PEACH Days is Brigham City’s premier annual celebration and dates back to 1904. This year’s celebration is set for Sept. 9-12. However, strangely, the event hasn’t always been held in Brigham City.
“Annual Peach Day to be held at Lagoon Sept. 12th” was an Aug. 24, 1923 headline in the Standard-Examiner.
So, the 19th annual Peach Day was actually held in Farmington that year, some 43 miles away from Brigham City.
Why was the event held at Lagoon?
The story stated that the State Board of Health wanted to call off Peach Day entirely in 1923 for health reasons. There was a lot of sickness in the town.
“While the health condition is rapidly improving in Brigham, the drinking water made pure and the sanitary conditions of the city brought to an almost perfect condition, it is possible that the visitors may be somewhat endangered by coming in contact with sickness in visiting with relatives here, at their homes,” the story stated.
“So rather than bring thousands of people here, it was decided to take Peach Day to where there is no contagion, and where the mingling of thousands of people together can have no serious results,” the story continued.
Peaches were shipped by rail, in a refrigerator car, from Brigham City to Lagoon. The railroad also featured special rates for passengers.
Peach Day returned to Brigham City the following year, in 1924 and every year thereafter, later expanding to a multiple day event.
More historical tidbits:
--‘”Crazy people shipped from Farmington: Sheriff Abbott takes peculiar methods to rid Davis County of unwelcome citizens,” was an April 4, 1902 Standard headline.
According to the story, the Farmington Sheriff had put a mentally unstable family on a train to Ogden.
“As a result of his misdirected efforts, Ogden City is burdened with a man and wife, both demented, and their three children,” the story stated.
Police Chief Browning of Ogden initially refused to have anything to do with the family. So, the railroad conductors took the family from the depot and left them at the corner of Lincoln and 25th Street. The mother soon became violent several times in the area and her actions attracted a crowd. Finally, a few hours later the two police leaders communicated and found a solution to what to do with the family, through the story doesn’t mention what that was.

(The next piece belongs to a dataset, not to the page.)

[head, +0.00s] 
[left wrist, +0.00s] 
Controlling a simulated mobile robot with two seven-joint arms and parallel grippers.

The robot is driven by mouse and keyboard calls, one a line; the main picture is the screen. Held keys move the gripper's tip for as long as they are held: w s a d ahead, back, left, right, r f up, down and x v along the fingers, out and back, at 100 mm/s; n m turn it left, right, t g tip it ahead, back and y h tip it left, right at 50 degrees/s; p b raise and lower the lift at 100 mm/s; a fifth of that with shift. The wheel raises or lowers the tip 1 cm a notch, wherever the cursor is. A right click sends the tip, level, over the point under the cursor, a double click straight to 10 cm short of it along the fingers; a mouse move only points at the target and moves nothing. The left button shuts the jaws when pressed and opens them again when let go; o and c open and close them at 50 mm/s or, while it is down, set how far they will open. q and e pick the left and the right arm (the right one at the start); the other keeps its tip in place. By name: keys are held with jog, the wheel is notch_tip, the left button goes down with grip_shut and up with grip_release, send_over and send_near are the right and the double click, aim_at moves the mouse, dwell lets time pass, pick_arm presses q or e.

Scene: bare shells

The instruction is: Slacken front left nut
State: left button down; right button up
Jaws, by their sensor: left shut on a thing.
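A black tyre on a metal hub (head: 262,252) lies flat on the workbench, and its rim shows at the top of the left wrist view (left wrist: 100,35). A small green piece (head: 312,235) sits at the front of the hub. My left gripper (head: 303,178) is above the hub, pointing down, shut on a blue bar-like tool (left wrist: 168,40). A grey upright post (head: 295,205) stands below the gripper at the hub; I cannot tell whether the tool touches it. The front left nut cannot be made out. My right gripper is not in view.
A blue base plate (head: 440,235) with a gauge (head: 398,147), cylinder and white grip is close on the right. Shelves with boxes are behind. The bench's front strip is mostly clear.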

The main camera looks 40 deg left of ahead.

-“Wolves attack sheep and driven off only after two men use their rifles” was a Feb. 14, 1918 Standard headline.
A marauding band of wolves in the area just north of South Fork Canyon, east of Huntsville, produced heavy losses of sheep in the area that winter.
John Coffin and Louis Allen of Huntsville had to shoot several wolves and move in on the rest, before they were driven away. The men said the pack showed little fear of them. The bounty for Utah wolves in 1918 was $50.
The story stated this was the first time the northern part of Utah had suffered a wolf problem recently. Most of the recent wolf problem had been centered in southern Utah.
-A huge cloudburst on Aug. 6, 1912 in Bair Canyon, east of Fruit Heights, cut a 20-foot-deep gorge in sections of the canyon.